Lagoa do Saibro, área de recarga do Aquífero
Guarani.
O
hábito da população de descartar objetos e materiais em qualquer local,
principalmente em rios, lagos, lagoas e mares, pode comprometer o meio ambiente
e também a população que vive nas redondezas, como é o caso da Lagoa do Saibro
(foto ao lado), em Ribeirão Preto.
A
Lagoa do Saibro, localizada na Zona Leste de Ribeirão Preto, é de importância
vital, pois é área de recarga do Aquífero Guarani, uma das maiores reservas de
água doce da América do Sul, e que faz o abastecimento público de várias
cidades, incluindo Ribeirão Preto.
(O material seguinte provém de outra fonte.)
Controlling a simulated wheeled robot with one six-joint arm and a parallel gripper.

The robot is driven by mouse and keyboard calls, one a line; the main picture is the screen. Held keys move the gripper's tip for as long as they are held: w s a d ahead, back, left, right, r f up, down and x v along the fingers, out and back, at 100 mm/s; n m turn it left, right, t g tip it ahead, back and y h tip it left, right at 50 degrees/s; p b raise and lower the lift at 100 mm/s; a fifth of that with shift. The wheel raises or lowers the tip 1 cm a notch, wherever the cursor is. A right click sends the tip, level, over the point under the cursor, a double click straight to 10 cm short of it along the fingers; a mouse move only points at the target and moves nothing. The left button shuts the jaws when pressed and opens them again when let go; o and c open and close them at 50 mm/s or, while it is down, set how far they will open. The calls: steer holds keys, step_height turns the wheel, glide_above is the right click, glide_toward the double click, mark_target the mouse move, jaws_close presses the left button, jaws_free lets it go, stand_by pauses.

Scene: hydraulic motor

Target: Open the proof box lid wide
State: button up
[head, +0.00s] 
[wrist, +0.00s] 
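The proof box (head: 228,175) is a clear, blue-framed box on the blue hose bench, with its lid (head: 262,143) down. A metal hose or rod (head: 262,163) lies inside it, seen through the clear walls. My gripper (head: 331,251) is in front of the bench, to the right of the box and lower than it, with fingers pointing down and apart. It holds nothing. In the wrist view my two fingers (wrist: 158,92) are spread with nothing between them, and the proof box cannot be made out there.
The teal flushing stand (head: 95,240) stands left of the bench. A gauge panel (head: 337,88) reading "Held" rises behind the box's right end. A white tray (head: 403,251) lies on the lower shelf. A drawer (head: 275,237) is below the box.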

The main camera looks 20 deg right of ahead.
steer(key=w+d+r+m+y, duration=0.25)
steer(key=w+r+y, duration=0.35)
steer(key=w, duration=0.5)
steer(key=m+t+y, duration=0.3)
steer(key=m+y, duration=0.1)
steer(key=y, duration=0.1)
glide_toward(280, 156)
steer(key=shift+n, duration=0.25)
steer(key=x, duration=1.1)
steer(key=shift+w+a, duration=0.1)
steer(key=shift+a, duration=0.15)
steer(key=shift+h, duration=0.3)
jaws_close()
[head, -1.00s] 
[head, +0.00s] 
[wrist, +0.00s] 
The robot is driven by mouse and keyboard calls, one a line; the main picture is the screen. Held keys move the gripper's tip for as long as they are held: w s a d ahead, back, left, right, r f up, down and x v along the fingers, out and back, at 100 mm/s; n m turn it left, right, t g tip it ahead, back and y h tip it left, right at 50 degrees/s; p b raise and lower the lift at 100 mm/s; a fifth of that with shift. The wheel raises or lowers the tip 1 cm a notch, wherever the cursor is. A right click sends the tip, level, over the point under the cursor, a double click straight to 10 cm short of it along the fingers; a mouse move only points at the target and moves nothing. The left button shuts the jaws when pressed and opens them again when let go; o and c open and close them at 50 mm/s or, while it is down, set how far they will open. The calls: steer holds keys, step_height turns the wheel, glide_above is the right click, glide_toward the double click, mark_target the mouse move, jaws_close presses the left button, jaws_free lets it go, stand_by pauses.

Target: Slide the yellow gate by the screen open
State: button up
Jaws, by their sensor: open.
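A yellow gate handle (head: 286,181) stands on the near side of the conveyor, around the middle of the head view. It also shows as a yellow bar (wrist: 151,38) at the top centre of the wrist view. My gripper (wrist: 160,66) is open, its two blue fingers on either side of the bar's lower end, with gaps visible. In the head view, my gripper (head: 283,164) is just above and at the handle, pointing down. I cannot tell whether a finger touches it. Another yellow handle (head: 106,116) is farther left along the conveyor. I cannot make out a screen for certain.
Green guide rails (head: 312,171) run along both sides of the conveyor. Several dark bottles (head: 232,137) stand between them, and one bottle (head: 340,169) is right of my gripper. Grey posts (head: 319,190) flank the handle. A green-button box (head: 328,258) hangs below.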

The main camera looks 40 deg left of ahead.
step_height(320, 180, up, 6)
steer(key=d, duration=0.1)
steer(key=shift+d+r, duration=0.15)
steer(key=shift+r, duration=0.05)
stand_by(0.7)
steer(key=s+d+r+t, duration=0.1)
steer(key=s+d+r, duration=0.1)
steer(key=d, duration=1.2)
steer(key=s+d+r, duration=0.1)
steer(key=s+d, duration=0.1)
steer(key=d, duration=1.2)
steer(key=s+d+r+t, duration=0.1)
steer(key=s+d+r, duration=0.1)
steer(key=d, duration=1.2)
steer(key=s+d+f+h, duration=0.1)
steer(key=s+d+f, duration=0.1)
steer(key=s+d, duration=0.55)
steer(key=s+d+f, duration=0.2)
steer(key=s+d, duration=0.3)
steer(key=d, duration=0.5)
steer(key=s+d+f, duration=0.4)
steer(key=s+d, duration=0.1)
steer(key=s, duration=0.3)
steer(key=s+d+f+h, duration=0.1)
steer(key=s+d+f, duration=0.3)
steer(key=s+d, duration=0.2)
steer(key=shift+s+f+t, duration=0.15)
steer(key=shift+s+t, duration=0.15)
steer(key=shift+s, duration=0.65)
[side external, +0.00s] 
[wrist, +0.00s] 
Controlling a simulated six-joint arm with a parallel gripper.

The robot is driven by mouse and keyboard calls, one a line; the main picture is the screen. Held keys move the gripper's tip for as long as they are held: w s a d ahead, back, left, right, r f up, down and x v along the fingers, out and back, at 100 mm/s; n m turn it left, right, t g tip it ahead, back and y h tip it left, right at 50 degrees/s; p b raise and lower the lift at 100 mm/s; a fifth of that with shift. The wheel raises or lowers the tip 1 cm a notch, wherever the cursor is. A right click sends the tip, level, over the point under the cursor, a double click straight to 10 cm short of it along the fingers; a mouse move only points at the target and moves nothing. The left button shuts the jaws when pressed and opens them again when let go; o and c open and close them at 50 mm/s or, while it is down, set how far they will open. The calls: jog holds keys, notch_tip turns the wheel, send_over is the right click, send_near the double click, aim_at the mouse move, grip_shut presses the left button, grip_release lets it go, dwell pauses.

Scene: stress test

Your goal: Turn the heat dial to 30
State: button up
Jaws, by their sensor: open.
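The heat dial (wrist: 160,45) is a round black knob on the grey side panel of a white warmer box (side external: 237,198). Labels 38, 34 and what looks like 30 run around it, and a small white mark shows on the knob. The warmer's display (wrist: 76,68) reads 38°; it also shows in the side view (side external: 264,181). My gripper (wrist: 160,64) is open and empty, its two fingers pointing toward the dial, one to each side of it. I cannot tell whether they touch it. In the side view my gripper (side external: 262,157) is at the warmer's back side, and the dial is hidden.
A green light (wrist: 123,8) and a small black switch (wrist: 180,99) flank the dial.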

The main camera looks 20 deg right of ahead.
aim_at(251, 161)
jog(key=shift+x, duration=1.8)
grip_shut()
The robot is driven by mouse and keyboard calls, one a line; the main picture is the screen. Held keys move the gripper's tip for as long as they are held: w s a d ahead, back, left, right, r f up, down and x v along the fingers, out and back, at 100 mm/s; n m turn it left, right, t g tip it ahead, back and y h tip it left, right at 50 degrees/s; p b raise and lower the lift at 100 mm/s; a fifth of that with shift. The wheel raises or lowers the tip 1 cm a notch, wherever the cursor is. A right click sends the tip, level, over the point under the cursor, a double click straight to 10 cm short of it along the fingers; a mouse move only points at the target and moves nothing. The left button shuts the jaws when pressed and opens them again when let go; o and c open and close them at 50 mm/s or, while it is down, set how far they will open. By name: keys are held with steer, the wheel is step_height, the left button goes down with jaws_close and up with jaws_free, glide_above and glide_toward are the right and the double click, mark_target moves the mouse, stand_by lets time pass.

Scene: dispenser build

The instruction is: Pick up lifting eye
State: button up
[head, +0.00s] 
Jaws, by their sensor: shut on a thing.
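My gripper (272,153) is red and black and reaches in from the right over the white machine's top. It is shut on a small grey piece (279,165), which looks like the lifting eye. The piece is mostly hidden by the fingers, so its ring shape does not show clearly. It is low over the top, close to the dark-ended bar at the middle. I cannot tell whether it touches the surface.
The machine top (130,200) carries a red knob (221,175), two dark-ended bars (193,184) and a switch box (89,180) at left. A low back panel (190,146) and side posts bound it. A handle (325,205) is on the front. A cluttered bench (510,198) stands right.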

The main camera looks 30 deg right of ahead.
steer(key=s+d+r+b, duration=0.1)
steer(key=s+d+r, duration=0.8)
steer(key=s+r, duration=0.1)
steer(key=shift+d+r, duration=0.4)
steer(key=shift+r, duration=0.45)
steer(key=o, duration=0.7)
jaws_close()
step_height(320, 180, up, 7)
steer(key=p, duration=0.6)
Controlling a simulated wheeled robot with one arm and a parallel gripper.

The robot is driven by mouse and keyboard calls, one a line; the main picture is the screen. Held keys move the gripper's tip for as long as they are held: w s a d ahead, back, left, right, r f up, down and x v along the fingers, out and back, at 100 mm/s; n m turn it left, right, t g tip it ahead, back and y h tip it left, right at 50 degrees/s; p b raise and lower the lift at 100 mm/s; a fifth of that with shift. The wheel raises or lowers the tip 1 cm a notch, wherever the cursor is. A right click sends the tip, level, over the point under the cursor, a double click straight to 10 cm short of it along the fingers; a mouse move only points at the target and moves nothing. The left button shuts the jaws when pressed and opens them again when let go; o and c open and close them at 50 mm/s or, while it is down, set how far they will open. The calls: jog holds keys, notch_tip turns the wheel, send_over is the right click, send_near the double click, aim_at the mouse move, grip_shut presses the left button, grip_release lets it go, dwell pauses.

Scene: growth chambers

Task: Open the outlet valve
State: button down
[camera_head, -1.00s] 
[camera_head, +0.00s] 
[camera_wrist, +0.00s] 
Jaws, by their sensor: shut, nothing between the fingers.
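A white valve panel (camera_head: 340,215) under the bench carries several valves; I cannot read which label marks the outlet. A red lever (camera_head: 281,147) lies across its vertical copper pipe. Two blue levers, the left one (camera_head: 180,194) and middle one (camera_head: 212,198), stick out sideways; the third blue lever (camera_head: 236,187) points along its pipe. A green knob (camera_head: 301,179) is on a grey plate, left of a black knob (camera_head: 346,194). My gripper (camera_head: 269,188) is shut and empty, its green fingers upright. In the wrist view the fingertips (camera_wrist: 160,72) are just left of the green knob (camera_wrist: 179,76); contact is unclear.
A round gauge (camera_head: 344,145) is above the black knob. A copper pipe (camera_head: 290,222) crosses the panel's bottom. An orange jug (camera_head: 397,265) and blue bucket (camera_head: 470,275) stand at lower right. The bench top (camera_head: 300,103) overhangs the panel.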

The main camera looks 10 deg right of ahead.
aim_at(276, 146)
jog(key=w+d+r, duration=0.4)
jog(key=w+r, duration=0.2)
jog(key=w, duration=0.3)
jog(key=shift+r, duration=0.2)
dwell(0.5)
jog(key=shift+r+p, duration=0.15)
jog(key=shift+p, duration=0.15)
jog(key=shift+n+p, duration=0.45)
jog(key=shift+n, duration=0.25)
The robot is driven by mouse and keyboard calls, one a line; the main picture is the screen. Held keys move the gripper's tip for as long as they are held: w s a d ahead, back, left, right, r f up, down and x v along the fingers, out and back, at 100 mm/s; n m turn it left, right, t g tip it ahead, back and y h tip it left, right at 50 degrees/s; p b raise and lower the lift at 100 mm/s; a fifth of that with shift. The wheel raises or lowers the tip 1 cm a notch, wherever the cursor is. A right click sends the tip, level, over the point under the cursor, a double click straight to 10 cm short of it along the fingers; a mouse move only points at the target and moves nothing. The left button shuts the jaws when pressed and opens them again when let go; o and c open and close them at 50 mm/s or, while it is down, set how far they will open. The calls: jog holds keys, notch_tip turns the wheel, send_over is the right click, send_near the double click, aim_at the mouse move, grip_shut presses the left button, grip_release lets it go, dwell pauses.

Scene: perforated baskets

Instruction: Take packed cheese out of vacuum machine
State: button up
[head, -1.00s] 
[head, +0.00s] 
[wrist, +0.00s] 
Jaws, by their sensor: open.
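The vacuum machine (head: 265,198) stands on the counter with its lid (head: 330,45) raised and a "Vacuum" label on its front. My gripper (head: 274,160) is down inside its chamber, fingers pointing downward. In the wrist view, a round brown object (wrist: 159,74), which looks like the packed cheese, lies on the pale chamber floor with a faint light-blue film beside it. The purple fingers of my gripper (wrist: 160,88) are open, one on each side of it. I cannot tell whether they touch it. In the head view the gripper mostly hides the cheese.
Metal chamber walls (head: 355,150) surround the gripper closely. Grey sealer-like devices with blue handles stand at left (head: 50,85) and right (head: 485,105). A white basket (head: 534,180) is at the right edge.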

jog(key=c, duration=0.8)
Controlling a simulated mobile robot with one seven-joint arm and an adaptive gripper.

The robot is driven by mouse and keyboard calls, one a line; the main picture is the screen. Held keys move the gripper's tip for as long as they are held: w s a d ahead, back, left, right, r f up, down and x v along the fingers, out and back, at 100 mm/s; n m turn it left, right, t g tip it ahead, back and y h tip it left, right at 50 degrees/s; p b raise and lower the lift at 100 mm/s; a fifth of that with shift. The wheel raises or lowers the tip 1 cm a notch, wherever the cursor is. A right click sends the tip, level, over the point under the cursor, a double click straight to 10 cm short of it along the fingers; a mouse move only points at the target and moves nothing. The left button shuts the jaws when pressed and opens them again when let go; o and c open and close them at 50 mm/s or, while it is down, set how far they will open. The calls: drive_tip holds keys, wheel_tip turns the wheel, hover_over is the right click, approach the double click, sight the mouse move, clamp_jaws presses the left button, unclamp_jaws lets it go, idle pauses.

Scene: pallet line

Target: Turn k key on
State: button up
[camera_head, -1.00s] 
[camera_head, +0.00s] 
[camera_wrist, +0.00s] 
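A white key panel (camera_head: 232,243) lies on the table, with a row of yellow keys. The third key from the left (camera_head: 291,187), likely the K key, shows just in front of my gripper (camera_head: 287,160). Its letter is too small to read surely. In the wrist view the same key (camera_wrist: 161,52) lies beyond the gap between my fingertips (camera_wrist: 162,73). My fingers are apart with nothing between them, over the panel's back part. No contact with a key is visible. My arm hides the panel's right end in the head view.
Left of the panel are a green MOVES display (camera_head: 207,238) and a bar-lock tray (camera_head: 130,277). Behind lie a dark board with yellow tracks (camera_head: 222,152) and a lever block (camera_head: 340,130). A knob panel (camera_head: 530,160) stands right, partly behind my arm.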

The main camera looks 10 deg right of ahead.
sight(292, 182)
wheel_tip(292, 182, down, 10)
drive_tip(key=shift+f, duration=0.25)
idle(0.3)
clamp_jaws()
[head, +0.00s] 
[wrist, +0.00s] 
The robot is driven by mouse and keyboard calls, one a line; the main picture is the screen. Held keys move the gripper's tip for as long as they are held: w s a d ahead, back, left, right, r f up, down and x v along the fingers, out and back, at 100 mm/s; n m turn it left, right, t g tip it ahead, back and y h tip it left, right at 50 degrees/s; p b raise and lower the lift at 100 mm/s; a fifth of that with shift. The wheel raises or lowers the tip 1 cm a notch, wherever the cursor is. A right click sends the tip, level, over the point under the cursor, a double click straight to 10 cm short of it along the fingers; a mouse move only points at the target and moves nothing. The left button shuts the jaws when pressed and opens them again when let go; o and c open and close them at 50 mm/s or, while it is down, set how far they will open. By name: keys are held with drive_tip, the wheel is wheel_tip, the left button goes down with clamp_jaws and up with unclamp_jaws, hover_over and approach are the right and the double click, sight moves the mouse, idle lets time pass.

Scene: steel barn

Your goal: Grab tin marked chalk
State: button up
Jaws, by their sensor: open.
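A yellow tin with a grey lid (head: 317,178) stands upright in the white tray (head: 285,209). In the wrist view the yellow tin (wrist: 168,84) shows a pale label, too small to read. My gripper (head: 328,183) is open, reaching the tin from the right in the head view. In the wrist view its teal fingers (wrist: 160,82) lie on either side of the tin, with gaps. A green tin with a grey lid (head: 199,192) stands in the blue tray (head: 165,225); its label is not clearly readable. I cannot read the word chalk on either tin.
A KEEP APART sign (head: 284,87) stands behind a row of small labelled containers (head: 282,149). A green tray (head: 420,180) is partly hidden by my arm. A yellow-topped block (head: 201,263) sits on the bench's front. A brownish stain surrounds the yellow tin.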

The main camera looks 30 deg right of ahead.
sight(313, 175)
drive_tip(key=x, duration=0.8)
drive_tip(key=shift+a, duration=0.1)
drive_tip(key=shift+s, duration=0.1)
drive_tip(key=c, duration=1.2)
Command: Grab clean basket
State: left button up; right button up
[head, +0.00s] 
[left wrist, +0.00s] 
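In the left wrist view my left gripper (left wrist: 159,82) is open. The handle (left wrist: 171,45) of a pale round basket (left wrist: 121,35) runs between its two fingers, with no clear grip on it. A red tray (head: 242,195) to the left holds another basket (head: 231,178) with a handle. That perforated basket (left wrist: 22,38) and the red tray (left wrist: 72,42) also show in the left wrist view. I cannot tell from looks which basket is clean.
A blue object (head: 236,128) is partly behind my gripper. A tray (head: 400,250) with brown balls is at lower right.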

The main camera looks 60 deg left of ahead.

Mas nem a importância da Lagoa do Saibro a
fez escapar do péssimo hábito da população de descartar lixos e entulhos em
qualquer lugar.
Estudo
realizado na Faculdade de Filosofia, Ciências e Letras de Ribeirão Preto
(FFCLRP) da USP, em parceria com a Universidade de Brasília (UnB) e a Companhia
Ambiental do Estado de São Paulo (CETESB), analisou amostras de sedimento da
Lagoa do Saibro e identificou a presença de vários contaminantes, compostos
químicos chamados éteres difenílicos polibromados (PBDEs). Os PBDEs estão
presentes em diversos bens de consumo, como colchões, estofamento de móveis e
automóveis, carpetes, computadores, equipamentos eletrônicos, nylon, adesivos e
isolantes de fios. Os valores encontrados de PBDEs na lagoa foram semelhantes
aos de lagoas próximas a regiões industrializadas.
Pesquisa
identifica compostos orgânicos que podem causar problemas na tireoide e no
fígado e comprometem o desenvolvimento neurológico.
Segundo
o professor Daniel Junqueira Dorta, da FFCLRP e orientador da pesquisa, a
contaminação da lagoa está relacionada ao descarte inadequado de produtos que
possuem os PBDEs, uma vez que a área não é industrial. “Infelizmente, como pode
ser observado por reportagens sobre essa lagoa, diversos bens de consumo já
foram retirados da lagoa, como armários e até mesmo carro. Além disso, o esgoto
e a água de chuva que desembocam ou já desembocaram na lagoa podem trazer tais
compostos”, afirma.
Segundo
Dorta, as principais fontes de contaminação pelos PBDEs são pelo ar, por meio
da poeira, e pela dieta, por meio do consumo de peixes, por exemplo, que vivem
na área contaminada. “Devido às características físico-químicas, os PBDEs
contaminam preferencialmente o sedimento e ambientes com maiores concentrações
de gorduras; entretanto, nada impede que esses compostos também estejam
presentes na água e contaminem quem a consumir”, diz.
O
pesquisador lembra que o composto pode colocar em risco a saúde da população.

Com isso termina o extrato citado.